WHAT IS EXPECTED -
Starting from the line that contains "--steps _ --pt", copy every line exactly until the line that contains "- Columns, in", which is also included.

Robot task records

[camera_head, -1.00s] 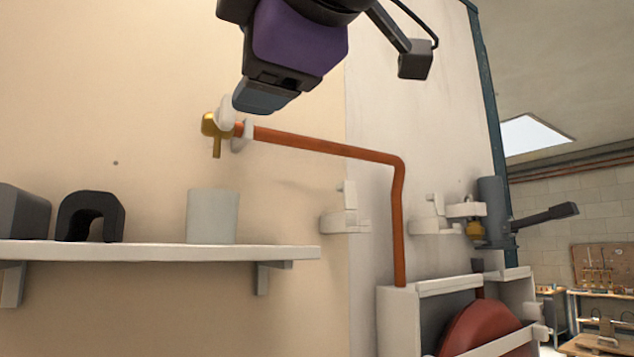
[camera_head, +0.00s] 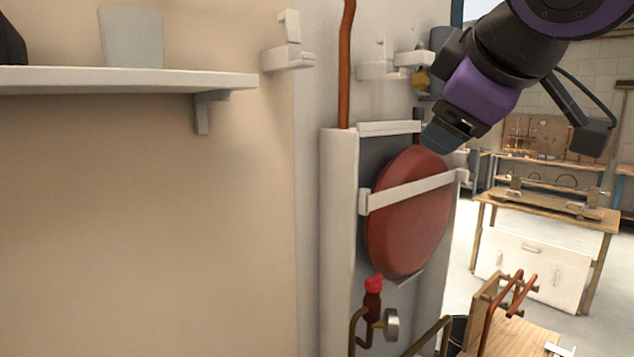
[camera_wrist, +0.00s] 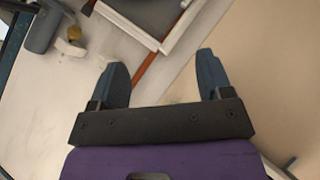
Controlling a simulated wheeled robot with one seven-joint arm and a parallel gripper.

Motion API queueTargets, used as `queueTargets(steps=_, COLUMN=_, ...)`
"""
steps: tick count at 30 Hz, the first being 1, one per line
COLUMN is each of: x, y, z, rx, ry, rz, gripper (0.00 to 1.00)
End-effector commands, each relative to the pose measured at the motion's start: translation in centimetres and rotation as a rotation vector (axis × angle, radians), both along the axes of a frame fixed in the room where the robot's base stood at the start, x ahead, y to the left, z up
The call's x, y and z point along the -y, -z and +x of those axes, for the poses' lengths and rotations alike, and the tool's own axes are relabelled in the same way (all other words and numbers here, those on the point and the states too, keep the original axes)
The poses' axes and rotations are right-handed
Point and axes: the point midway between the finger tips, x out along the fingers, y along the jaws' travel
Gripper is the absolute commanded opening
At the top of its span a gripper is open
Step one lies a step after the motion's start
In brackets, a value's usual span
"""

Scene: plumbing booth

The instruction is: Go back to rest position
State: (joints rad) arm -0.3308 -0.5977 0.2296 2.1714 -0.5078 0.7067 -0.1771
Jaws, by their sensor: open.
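My gripper (camera_head: 440,137) is at the upper right in the head view, pointing down and to the left in front of the red round tank (camera_head: 408,215). In the wrist view my gripper (camera_wrist: 161,70) shows two blue-grey fingers spread apart. Nothing is between them. The copper pipe (camera_wrist: 150,66) and the pale wall lie beyond the fingers in the wrist view. I cannot tell the exact distance from my gripper to the tank.
A white shelf (camera_head: 130,80) with a pale cup (camera_head: 131,36) is at the upper left. A vertical copper pipe (camera_head: 345,65) runs above the tank's white frame (camera_head: 338,220). A red-handled valve (camera_head: 373,285) is below.

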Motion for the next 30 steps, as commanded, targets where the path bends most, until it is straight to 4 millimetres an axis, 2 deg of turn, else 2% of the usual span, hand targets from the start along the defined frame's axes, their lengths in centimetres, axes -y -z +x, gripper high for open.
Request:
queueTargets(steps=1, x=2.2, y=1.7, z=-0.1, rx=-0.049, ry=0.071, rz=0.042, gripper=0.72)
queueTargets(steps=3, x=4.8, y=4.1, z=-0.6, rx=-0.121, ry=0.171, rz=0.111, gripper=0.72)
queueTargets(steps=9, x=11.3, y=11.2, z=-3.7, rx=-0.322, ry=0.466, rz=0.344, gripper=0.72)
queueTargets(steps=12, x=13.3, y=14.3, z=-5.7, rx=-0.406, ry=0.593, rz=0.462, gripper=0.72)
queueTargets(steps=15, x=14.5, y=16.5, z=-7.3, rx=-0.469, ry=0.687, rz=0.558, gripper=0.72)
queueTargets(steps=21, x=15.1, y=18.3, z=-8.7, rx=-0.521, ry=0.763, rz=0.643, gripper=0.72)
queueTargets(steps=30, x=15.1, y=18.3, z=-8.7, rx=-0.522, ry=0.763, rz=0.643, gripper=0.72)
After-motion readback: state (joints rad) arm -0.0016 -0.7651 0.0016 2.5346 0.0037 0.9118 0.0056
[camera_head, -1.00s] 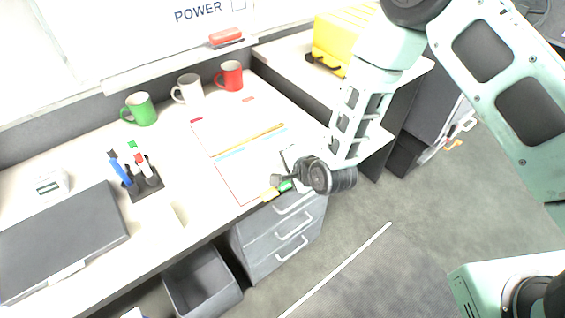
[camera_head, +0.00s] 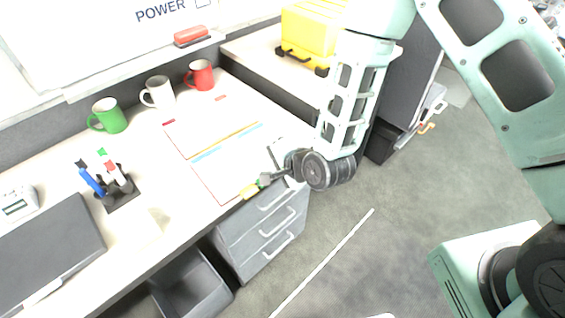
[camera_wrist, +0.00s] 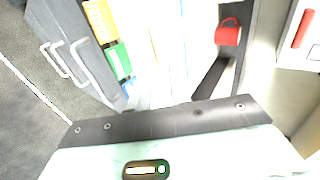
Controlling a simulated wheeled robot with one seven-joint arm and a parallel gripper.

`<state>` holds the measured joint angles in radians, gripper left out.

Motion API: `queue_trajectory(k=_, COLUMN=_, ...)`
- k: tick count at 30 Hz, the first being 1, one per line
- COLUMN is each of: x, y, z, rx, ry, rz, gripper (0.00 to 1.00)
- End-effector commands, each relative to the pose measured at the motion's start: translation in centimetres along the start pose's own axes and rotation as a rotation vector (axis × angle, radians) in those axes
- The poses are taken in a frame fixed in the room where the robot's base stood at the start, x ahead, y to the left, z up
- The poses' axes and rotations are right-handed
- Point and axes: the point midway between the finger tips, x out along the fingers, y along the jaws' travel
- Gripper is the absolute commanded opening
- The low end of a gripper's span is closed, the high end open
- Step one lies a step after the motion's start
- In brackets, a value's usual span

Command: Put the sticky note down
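A yellow sticky note (camera_head: 250,190) and a green one (camera_head: 263,183) lie at the front edge of the desk, by the corner of the printed sheet. In the wrist view, the yellow note (camera_wrist: 101,20), the green note (camera_wrist: 119,60) and a small blue one (camera_wrist: 128,87) run along the desk edge. My gripper (camera_head: 267,180) is low over this edge, close to the green note; I cannot tell whether they touch. Its fingertips are small and partly hidden, so its opening and any held note cannot be made out. A pale patch (camera_head: 284,150) shows beside the wrist.
The printed sheet (camera_head: 208,170) covers the desk's right part. Red (camera_head: 200,76), white (camera_head: 158,93) and green (camera_head: 108,116) mugs stand at the back. A pen holder (camera_head: 121,198) and dark laptop (camera_head: 45,250) are left. Drawers (camera_head: 262,235) and a grey bin (camera_head: 190,285) are below.

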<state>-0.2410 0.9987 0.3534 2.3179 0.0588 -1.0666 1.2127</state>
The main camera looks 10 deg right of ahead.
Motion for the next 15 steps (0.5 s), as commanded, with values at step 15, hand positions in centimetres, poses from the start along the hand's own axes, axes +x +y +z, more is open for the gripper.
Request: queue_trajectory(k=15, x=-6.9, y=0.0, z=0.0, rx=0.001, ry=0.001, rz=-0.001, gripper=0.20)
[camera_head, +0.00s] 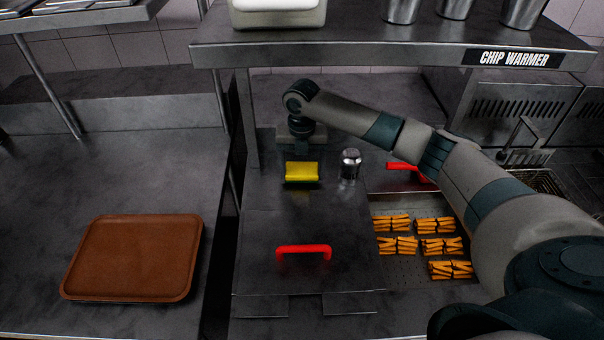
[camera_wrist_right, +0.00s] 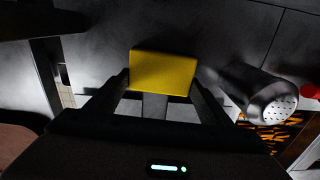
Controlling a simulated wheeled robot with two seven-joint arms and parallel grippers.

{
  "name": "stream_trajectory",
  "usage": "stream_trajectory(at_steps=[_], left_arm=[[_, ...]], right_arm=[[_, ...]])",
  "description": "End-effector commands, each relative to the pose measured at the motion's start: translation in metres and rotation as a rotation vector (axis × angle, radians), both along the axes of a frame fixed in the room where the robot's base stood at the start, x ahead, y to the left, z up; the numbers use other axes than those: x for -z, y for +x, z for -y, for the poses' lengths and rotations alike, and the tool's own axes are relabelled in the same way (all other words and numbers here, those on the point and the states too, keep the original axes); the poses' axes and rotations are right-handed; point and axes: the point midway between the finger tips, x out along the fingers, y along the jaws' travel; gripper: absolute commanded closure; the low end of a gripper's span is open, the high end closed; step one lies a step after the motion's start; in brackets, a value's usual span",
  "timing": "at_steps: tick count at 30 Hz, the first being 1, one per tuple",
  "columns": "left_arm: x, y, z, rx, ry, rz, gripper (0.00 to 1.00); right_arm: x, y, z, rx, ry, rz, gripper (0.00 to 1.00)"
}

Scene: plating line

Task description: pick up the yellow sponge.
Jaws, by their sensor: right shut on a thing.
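The yellow sponge (camera_head: 301,172) is a small block under the end of my right arm, at the back of the steel counter in the head view. My right gripper (camera_head: 300,150) is above and behind it, and its fingers are hard to make out there. In the right wrist view the sponge (camera_wrist_right: 163,72) sits between the two fingertips of the right gripper (camera_wrist_right: 162,82), one finger at each side, and they are shut on it. Whether the sponge touches the surface below, I cannot tell. My left gripper is not in view.
A metal shaker (camera_head: 349,164) stands just right of the sponge. A lid with a red handle (camera_head: 303,250) lies in front. Fries (camera_head: 441,246) lie in portions at the right. A brown tray (camera_head: 133,258) is on the left counter. The chip warmer shelf (camera_head: 400,50) overhangs the back.

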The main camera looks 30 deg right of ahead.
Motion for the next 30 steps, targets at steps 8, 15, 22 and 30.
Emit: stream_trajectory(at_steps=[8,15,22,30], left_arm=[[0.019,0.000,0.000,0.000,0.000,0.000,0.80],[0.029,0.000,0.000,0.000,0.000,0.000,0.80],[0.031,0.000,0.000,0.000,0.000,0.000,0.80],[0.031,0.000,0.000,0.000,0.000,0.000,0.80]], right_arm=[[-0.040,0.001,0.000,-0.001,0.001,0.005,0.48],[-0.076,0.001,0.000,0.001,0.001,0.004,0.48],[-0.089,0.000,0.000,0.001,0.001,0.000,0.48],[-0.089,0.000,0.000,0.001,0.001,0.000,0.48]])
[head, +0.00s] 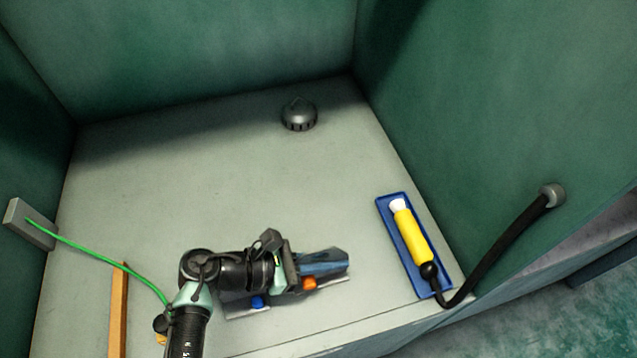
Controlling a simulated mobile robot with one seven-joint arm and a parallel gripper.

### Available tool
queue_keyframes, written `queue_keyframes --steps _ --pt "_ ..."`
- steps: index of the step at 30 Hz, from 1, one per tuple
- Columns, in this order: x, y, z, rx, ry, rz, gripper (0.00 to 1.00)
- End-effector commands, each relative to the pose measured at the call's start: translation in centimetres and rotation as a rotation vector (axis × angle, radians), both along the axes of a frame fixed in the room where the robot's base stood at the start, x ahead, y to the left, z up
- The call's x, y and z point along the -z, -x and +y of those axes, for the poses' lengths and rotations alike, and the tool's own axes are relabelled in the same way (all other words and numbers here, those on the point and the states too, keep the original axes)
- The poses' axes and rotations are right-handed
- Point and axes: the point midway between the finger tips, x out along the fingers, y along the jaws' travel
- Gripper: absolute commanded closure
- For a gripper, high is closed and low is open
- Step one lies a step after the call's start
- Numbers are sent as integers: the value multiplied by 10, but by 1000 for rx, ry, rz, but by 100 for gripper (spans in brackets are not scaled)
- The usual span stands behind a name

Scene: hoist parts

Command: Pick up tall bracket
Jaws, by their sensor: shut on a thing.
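My gripper (298,264) is low over the front middle of the grey floor of the bay, pointing right. It is shut on a blue-grey long piece, which I take to be the tall bracket (325,262). The bracket sticks out to the right of the jaws, and its near end is hidden by them. It is over a thin grey plate or tray (246,313); I cannot tell whether it touches it. A small orange part (309,283) and a small blue part (257,302) show beside my gripper.
A blue tray (434,270) with a yellow cylinder (410,235) stands at the right; a black hose (500,247) runs to the wall. A green cable (95,256) and orange bar (118,310) are left. The middle floor is clear.

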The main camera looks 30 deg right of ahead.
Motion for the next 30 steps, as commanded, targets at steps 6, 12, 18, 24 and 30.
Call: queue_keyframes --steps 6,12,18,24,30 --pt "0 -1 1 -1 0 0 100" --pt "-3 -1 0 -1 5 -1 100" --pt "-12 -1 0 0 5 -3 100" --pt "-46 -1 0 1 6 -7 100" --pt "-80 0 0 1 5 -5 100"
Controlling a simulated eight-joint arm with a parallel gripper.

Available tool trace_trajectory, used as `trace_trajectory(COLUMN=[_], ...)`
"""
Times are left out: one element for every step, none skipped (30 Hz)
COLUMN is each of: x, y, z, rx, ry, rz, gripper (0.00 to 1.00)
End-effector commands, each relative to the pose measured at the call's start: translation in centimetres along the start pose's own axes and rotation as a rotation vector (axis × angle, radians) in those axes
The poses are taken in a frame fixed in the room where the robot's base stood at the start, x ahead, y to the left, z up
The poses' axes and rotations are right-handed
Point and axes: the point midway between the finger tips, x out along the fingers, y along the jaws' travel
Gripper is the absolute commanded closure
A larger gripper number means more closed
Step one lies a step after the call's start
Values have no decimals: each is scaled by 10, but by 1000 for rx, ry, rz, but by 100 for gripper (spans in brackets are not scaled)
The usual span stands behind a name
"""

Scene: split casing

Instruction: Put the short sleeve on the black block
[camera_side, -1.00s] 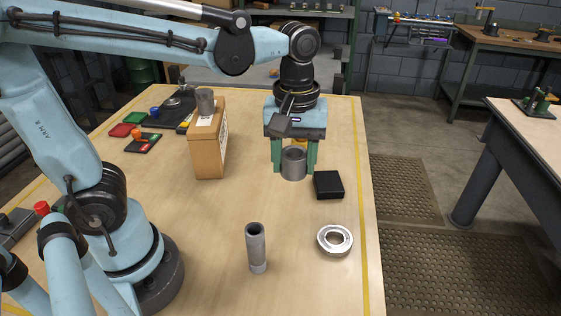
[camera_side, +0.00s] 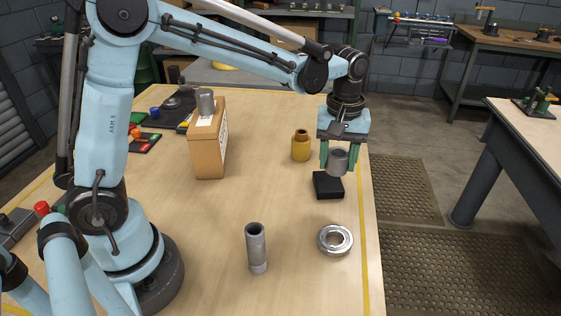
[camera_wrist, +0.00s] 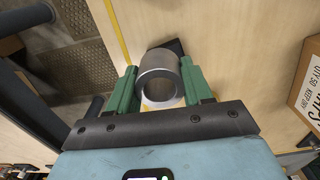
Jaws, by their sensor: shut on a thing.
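The short sleeve (camera_side: 338,162) is a grey metal ring-shaped cylinder, upright between the green fingers of my gripper (camera_side: 339,157). My gripper is shut on it and holds it above the black block. In the wrist view the sleeve (camera_wrist: 159,80) shows its open bore, with a green finger on each side. The black block (camera_side: 328,187) is a low square on the table, just below and slightly left of the sleeve in the side view. In the wrist view a dark corner of the block (camera_wrist: 175,46) shows behind the sleeve; the rest is hidden.
A brass-coloured cylinder (camera_side: 301,146) stands left of the gripper. A metal ring (camera_side: 335,240) lies nearer the camera, and a tall grey tube (camera_side: 256,248) stands left of it. A cardboard box (camera_side: 208,145) with a grey cylinder (camera_side: 206,102) on top stands further left.

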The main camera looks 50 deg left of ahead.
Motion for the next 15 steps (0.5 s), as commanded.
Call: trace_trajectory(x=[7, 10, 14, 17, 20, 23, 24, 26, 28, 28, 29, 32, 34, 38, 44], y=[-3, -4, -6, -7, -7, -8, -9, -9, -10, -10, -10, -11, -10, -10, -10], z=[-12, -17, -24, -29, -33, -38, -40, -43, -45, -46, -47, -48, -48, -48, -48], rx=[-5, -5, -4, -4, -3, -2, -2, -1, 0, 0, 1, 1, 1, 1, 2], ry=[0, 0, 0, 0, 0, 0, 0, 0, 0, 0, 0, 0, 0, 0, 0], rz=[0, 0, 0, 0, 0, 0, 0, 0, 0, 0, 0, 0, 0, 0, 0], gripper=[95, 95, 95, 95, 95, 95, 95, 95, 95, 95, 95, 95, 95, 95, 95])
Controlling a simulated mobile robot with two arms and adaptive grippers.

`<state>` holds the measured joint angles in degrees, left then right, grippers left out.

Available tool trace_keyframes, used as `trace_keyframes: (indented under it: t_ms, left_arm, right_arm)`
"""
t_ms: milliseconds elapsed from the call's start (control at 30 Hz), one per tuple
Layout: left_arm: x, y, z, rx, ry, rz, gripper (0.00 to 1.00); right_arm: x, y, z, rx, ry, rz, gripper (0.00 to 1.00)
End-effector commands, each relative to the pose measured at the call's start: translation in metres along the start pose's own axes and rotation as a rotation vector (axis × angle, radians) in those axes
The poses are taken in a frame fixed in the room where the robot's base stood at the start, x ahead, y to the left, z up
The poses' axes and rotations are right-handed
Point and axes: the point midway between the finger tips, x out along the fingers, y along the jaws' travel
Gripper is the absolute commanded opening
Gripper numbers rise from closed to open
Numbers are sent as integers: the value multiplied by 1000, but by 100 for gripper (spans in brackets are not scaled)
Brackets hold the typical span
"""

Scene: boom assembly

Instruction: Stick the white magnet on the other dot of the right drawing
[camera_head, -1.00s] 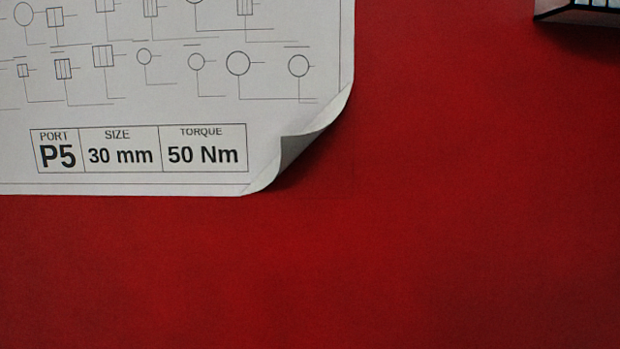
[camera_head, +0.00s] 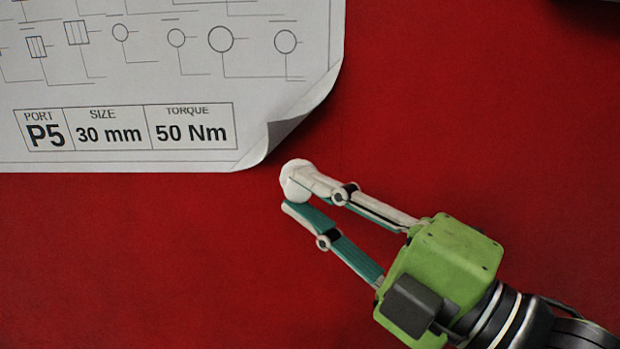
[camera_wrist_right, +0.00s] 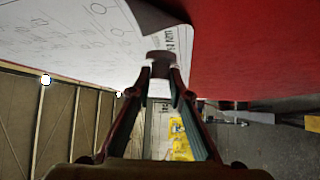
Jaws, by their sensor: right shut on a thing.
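The white drawing (camera_head: 175,75) is in the upper left of the head view, on a red surface. Its lower right corner (camera_head: 290,118) is curled up off the surface. My right gripper (camera_head: 292,193) is shut on the white magnet (camera_head: 298,180), a small round piece at its fingertips. The magnet is just below and right of the curled corner, apart from it in the picture; I cannot tell its distance from the red surface. In the right wrist view the drawing (camera_wrist_right: 75,35) is beyond the fingertips. No dot can be made out. My left gripper is not in view.
The red surface (camera_head: 480,120) is bare right of and below the drawing. A dark edge of something (camera_head: 600,3) shows at the top right. The right wrist view also shows a grey floor with yellow markings (camera_wrist_right: 179,135) and a panelled structure (camera_wrist_right: 40,115) at left.

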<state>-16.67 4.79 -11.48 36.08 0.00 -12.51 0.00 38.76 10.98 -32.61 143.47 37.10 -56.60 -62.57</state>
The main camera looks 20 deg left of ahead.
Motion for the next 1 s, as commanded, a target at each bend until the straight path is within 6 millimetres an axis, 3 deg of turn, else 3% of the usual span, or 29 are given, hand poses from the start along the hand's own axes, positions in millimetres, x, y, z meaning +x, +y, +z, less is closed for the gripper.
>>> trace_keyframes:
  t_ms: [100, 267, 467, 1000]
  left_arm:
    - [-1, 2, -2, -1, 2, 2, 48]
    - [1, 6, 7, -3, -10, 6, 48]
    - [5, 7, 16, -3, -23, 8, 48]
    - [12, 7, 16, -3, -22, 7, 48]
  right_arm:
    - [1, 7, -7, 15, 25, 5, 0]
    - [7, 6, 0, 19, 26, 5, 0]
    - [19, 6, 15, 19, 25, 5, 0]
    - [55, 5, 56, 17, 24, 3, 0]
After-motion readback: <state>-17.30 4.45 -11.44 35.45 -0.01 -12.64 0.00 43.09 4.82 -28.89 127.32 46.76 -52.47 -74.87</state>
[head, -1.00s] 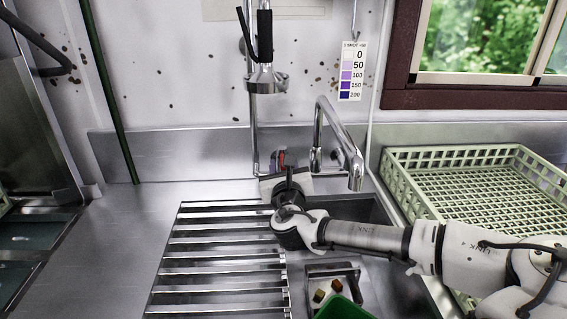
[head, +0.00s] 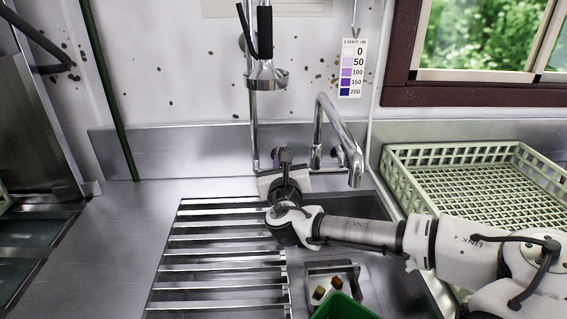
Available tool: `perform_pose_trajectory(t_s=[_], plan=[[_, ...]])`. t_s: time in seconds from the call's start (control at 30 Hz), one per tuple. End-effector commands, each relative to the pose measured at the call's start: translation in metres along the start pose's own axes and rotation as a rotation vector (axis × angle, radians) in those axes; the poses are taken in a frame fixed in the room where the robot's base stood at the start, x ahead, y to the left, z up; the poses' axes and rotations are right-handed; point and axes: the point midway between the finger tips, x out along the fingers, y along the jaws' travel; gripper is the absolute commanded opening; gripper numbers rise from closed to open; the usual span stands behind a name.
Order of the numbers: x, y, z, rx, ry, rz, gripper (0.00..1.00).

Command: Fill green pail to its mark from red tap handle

FULL ANSWER -
queue_keyframes, written `queue_keyframes --steps _ --pt "_ ..."`
- steps: index of the step at 30 Hz, from 1, one per tuple
- Columns, in this order: x, y, z, rx, ry, rz, gripper (0.00 to 1.00)

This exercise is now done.